### PROMPT
Starting at the line containing "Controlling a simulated", copy each line exactly, ending with the line containing "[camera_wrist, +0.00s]". Leave out everything else.

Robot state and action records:
+ + + +

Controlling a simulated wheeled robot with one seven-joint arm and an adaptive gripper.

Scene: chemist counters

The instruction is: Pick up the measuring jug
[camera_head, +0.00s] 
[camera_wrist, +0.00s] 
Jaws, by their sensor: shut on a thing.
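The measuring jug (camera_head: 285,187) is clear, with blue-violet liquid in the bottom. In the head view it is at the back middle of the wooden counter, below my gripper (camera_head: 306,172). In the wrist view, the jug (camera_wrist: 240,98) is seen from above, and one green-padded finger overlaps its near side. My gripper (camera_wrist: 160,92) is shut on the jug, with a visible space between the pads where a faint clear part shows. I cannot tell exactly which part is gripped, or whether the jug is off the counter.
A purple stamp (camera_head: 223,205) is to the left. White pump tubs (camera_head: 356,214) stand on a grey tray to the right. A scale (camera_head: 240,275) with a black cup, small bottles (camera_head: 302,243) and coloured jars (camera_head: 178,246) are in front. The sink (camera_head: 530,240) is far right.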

+ + + +

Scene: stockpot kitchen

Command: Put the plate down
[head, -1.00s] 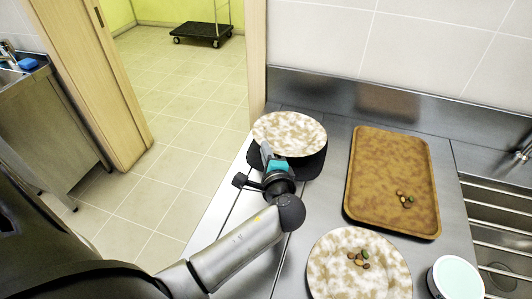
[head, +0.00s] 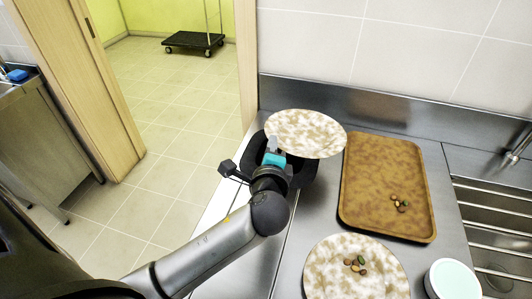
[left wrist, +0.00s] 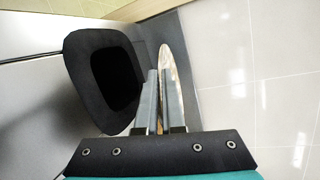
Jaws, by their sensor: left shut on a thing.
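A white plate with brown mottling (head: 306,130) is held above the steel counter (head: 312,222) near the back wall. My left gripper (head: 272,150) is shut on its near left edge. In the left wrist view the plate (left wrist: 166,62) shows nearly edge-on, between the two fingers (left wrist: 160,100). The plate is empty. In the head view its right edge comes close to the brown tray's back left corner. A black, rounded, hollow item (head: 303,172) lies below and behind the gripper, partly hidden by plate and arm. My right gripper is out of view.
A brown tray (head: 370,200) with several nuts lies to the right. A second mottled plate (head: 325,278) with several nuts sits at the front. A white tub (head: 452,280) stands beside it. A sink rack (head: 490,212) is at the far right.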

+ + + +

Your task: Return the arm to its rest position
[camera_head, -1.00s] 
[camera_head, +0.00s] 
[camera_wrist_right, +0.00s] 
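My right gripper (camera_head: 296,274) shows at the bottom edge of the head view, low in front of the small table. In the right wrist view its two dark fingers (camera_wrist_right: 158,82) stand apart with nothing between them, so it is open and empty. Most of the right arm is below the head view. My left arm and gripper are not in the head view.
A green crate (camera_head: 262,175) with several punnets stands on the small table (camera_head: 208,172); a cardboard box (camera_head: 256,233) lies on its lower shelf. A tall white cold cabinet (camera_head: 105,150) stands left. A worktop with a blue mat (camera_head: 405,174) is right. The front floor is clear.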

+ + + +

### THE REPLY
Controlling a simulated wheeled robot with one seven-joint arm and an adaptive gripper.

Scene: chemist counters

The instruction is: Pick up the measuring jug
[camera_head, +0.00s] 
[camera_wrist, +0.00s] 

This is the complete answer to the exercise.